## BEGIN Dataset records

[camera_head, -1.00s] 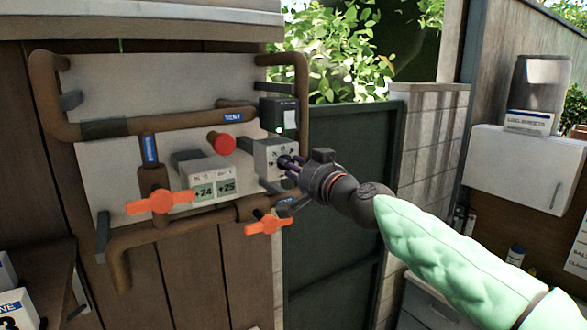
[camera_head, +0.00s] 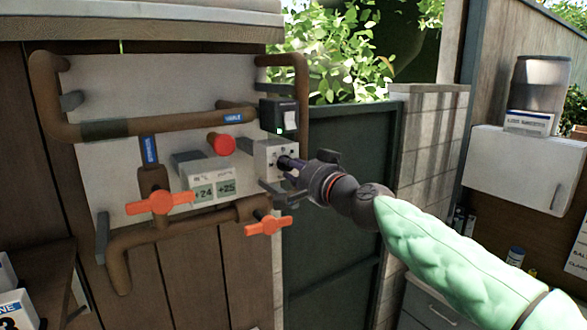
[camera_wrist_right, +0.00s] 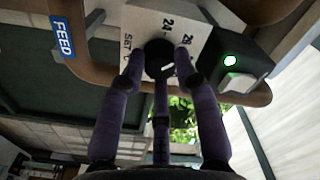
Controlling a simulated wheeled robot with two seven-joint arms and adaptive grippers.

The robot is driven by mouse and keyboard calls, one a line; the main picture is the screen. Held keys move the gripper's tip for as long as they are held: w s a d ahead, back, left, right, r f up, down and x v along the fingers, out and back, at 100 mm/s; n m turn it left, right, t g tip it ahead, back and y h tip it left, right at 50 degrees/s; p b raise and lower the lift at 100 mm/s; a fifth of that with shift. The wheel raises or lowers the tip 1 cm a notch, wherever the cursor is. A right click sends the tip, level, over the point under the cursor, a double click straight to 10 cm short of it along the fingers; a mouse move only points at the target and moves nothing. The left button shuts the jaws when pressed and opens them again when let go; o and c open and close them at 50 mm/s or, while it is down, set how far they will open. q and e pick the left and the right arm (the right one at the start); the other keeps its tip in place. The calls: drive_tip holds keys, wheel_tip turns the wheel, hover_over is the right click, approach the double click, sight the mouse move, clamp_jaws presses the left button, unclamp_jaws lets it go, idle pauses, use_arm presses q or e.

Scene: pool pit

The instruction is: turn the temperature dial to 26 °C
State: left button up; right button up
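The temperature dial is a dark round knob (camera_wrist_right: 159,58) with a white mark, on a pale box (camera_head: 264,158) at the right of the pipe panel. In the right wrist view its face carries the numbers 24 and 28 and part of the word SET. My right gripper (camera_head: 290,168) is at the dial, its purple fingers (camera_wrist_right: 160,66) spread around the knob. They look open with thin gaps beside it; contact is hard to judge. A display (camera_head: 213,188) left of the dial reads +24 and +25. My left gripper is out of view.
A black switch box (camera_head: 279,117) with a green light sits just above the dial. Orange valve handles (camera_head: 160,202) (camera_head: 268,226) and a red knob (camera_head: 221,145) stick out nearby. A brown pipe (camera_head: 303,95) runs beside the box. A green gate (camera_head: 335,200) stands behind my arm.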

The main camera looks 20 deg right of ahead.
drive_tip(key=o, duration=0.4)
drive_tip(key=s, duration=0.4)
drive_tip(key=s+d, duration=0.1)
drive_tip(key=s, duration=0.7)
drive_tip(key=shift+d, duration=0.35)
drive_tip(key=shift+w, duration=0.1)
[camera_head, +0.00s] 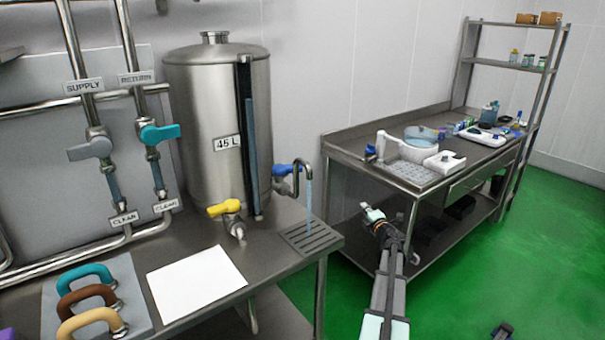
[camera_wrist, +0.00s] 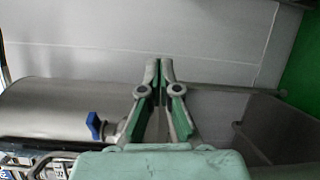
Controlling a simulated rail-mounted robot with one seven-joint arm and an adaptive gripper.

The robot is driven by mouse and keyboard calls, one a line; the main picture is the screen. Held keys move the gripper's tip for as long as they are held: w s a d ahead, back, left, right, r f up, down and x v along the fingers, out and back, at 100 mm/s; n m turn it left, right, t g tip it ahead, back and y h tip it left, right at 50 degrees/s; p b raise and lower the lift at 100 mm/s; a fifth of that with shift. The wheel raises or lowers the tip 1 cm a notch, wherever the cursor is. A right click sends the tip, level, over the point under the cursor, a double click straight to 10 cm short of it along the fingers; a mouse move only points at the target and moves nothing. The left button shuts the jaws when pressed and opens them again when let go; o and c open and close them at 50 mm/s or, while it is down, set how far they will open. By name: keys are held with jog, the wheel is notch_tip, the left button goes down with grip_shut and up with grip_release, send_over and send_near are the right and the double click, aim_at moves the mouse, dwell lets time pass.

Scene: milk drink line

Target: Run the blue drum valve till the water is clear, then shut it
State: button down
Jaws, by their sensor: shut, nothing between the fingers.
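The blue drum valve (camera_head: 284,169) sits at the lower right of the steel 45 L drum (camera_head: 200,110), on a curved spout. A thin pale-blue water stream (camera_head: 309,205) falls from the spout onto the slotted drain grate (camera_head: 318,240). I see no cloudiness in it, but it is small. In the wrist view the blue handle (camera_wrist: 93,126) is left of my gripper, beside the drum's side (camera_wrist: 50,105). My gripper (camera_head: 370,212) is right of the bench edge, apart from the valve. In the wrist view its fingers (camera_wrist: 159,65) are together and empty.
A yellow valve (camera_head: 224,208) is on the drum's front. A white sheet (camera_head: 196,286) and a panel with coloured handles (camera_head: 92,300) lie on the bench. Supply and return pipes stand at left. A second steel table (camera_head: 345,148) with labware is at right, with green floor between.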

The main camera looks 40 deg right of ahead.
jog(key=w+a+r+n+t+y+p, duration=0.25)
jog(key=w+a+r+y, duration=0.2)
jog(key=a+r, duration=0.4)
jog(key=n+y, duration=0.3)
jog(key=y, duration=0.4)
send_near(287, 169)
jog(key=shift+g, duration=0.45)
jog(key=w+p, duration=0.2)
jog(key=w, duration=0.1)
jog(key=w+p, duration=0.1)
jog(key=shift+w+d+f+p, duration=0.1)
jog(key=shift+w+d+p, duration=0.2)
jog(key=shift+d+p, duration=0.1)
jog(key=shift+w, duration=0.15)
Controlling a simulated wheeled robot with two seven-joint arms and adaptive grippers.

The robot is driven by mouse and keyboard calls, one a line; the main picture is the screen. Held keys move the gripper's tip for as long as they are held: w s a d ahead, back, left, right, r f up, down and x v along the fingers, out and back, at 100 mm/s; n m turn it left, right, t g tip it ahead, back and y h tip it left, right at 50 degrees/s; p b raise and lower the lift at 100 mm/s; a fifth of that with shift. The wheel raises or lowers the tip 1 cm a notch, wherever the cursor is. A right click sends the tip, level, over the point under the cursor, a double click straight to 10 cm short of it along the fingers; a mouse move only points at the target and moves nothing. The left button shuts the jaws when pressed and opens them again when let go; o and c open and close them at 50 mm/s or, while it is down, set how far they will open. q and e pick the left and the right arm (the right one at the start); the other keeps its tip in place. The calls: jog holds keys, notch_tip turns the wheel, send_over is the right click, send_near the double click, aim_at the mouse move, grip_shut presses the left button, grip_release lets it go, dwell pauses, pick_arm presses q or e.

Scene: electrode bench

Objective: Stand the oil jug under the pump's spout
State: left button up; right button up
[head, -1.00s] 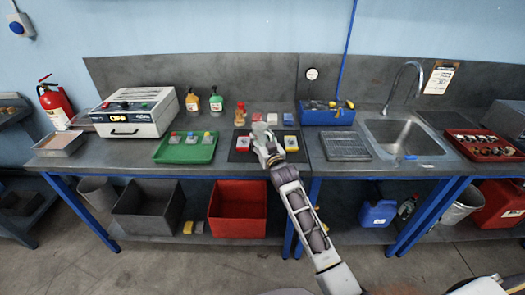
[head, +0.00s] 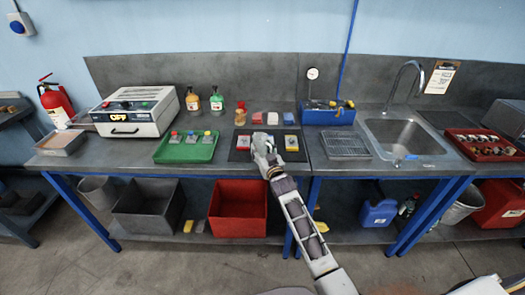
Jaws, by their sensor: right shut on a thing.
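My right gripper (head: 262,155) is over the dark mat (head: 274,156) at the middle of the bench, seen from behind its wrist. It is closed, and what it holds is hidden by the gripper itself. I cannot clearly identify an oil jug or a pump with a spout. A small amber bottle with a red top (head: 241,114) stands behind the mat. A blue jug-like can (head: 378,213) stands on the lower shelf at the right. My left gripper is not in view.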

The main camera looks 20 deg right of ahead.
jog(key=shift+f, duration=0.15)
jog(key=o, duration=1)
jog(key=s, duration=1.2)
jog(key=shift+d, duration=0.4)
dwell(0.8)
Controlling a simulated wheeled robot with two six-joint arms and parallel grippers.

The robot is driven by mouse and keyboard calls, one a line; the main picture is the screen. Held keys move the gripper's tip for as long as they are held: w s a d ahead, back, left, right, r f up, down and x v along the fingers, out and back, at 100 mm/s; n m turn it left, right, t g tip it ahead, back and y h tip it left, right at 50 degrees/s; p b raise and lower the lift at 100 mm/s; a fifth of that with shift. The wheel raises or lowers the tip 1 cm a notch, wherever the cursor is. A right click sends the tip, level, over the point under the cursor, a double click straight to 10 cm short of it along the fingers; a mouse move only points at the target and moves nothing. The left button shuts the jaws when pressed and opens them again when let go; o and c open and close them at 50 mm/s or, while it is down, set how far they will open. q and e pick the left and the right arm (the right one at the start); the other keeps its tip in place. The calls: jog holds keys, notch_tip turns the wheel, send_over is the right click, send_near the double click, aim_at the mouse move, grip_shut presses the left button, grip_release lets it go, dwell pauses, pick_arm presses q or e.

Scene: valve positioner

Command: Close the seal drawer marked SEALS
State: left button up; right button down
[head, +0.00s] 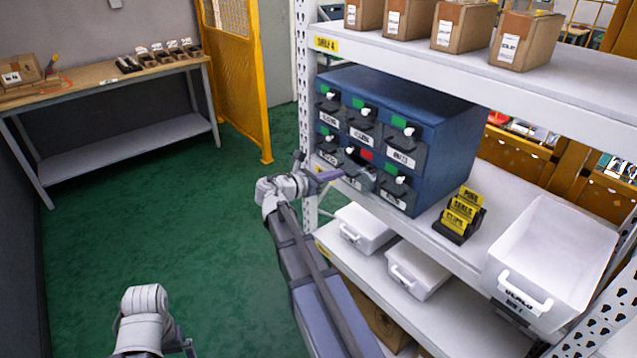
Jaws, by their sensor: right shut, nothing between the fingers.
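A blue drawer cabinet (448,133) stands on the middle shelf, with dark drawers in two rows. The lower middle drawer (366,180) has a red tag (366,154), while the tags I can make out on the others are green. It seems to stick out a little, and its label is partly covered by my right gripper, so I cannot read it. My right gripper (338,175) is shut and empty, right at this drawer's front; whether it touches cannot be told. My left gripper (189,347) is barely in view at the bottom left, away from the shelf.
A rack of yellow labelled cards (461,215) and a white bin (550,250) stand right of the cabinet. White bins (418,270) sit on the shelf below. Cardboard boxes (463,25) line the top shelf. A white upright (306,110) rises left of the cabinet. The green floor is clear.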

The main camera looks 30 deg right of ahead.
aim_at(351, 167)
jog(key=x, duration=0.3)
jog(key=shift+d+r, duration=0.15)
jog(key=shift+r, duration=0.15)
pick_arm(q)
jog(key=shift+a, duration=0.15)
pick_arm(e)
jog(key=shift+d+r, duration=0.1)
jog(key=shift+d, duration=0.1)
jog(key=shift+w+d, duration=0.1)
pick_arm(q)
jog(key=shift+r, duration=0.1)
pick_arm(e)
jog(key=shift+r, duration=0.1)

## END Dataset records

> _Directive_: Using the records above, say how many lines include the string "simulated". Only the number is wanted.

> _Solution for this exercise_: 4